Lear : « (…) Pourtant tu es ma chair et mon sang, et ma fille… Ah, bien plutôt le mal qui habite ma chair, et que je suis forcé de reconnaître mien. Tu es un chancre, un furoncle pestueux, un abcès plein de pus dans mon sang qu’il corrompt » (II,4, v.1520)
Il y révèle, au passage, sa propre faute, et la valeur toute numérique qu’a prise, depuis le début de la pièce, le mot « amour », dans une humiliante scène d’enchère inversée, miroir de la scène d’ouverture, qui focalise sur Lear la violence qu’il a d’abord imposée à ses filles.
« Lear : (à Goneril) Je viens, je retourne chez toi, tes cinquante, c’est deux fois plus que ses vingt-cinq ; ton amour vaut deux fois le sien.
Goneril : Ecoutez moi, seigneur. Quel besoin avez-vous de ces vingt-cinq hommes, ou de dix ou même de cinq, pour vous accompagner dans une maison où deux fois plus ont l’ordre de vous servir ?
Régane : Qu’avez-vous à faire d’un seul ? » (II,4, v.1564)
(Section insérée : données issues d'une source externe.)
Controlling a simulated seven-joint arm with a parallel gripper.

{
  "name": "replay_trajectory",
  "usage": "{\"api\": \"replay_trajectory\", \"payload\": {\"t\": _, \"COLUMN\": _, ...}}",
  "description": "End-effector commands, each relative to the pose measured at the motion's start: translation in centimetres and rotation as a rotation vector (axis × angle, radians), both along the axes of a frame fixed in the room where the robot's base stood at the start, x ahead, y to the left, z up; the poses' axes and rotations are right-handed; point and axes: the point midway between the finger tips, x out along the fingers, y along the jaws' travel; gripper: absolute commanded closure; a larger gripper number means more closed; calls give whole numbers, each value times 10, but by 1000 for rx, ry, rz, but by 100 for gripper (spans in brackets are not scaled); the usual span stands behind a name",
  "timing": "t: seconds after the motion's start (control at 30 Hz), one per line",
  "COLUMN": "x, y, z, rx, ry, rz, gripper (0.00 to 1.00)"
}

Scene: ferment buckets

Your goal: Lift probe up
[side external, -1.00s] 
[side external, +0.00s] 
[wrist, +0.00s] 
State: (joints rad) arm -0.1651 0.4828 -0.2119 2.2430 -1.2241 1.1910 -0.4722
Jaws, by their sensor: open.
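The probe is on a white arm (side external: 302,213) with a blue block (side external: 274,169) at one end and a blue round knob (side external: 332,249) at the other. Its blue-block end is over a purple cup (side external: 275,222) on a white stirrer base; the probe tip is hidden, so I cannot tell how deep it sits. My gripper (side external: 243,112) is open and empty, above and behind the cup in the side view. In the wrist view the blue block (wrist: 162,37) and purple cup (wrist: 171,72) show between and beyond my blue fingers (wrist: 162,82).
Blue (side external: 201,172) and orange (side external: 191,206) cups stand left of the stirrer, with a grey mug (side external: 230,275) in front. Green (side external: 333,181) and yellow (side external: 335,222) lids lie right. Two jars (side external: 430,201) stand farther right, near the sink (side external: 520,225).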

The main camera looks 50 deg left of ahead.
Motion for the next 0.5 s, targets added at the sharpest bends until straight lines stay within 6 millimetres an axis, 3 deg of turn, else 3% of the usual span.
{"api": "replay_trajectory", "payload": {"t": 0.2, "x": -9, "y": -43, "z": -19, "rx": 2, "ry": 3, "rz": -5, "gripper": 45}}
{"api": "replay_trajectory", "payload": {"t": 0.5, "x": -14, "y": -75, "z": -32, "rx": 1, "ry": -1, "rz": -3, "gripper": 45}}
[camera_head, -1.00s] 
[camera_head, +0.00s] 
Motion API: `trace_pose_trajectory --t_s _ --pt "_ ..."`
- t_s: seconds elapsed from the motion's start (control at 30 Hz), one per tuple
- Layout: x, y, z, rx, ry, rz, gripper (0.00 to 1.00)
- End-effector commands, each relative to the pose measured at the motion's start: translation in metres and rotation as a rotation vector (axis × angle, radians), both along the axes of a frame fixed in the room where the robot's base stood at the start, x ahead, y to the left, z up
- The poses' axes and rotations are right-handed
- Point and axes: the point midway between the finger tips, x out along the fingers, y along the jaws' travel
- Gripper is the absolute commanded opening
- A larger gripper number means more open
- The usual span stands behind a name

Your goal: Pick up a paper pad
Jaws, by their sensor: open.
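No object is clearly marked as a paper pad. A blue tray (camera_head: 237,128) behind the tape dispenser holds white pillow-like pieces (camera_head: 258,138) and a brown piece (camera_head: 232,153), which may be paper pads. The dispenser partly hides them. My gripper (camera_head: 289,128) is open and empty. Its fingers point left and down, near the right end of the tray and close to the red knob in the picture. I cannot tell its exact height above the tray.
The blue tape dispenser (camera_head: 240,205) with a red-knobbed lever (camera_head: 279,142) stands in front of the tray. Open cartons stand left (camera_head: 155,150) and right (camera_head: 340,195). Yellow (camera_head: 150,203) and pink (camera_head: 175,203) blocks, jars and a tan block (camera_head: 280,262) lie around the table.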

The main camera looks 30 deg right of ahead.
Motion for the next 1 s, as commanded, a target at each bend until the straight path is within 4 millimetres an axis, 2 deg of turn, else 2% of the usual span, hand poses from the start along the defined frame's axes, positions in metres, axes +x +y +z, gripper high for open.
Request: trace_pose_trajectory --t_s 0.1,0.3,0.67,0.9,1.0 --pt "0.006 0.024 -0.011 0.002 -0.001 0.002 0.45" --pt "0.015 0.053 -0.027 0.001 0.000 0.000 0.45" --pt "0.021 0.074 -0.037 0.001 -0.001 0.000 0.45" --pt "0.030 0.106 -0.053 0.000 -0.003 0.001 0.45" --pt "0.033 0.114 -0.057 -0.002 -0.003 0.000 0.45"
A ce stade de l’action, Lear n’ a donc, on le comprend, rien abandonné de son orgueil initial, et sa parole s’inscrit toujours dans le discours païen et sacrilège qui occupe le centre de la puissance. Il refuse simplement d’accepter sa propre banqueroute, sa chute dans l’échelle du pouvoir au sommet de laquelle trônent désormais ses deux filles et bientôt Edmond, et surenchérit dans la violence.
Lear : « (…) Pénétrez moi d’une haute colère, et faites que mes joues ne se souillent pas de pleurs, ces armes de la femme. Monstres, furies, je prendrai sur vous deux de telles revanches que dans tout l’univers… Je ferai de ces choses… Quoi, je ne sais encore, mais qui seront l’épouvante de cette terre ! Vous pensez que je vais pleurer, non, non, je ne pleurerai pas. Certes, j’ai toutes les raisons de le faire (tempête au loin), mais de cœur-là éclatera en cent mille morceaux avant que je ne pleure. Ô fou, je deviens fou ! » (II,4,v.1587)
Ici s’achève, tandis que résonnent au loin les éclats d’une tempête, l’acte II et la première partie de la pièce. L’ensemble du système de signification et de valeurs est renversé, contaminé par l’orgueil des différents protagonistes de l’action, et Lear lui-même est contraint de s’exclure du champ de pouvoir du langage. Ses mots se perdent dans des phrases interrompues, dans le fracas du tonnerre et dans la folie. Démarre alors une apocalypse.
« Retirons-nous ; voici une tempête » (Lear, II,4, v.1589)
La tempête du début de l’acte III marque un brutale interruption de l’action, qui a atteint, dans la dernière scène de l’acte précédent, un point de rupture critique. Elle met un terme à la scène d’humiliation de Lear par ses propres filles avant que celle-ci ne bascule dans la violence physique, seule issue possible entre des protagonistes à ce point gonflés par l’orgueil, incapables du moindre pardon, dans un univers où ce mot lui-même a, comme l’amour, perdu toute signification. Le déchaînement de violence symbolique dont font preuve Lear et ses filles ne peut dès lors qu’aboutir à un déchargement dans le réel, par le meurtre de l’une ou de l’autre des parties. La transgression que constituerait une telle scène d’infanticide ou de parricide n’est pas soutenable et l’action se brise avant qu’elle ne puisse avoir lieu. Tous sortent et le rideau retombe, marquant la fin de l’acte II : « retirons-nous; voici une tempête », commente Cornouailles.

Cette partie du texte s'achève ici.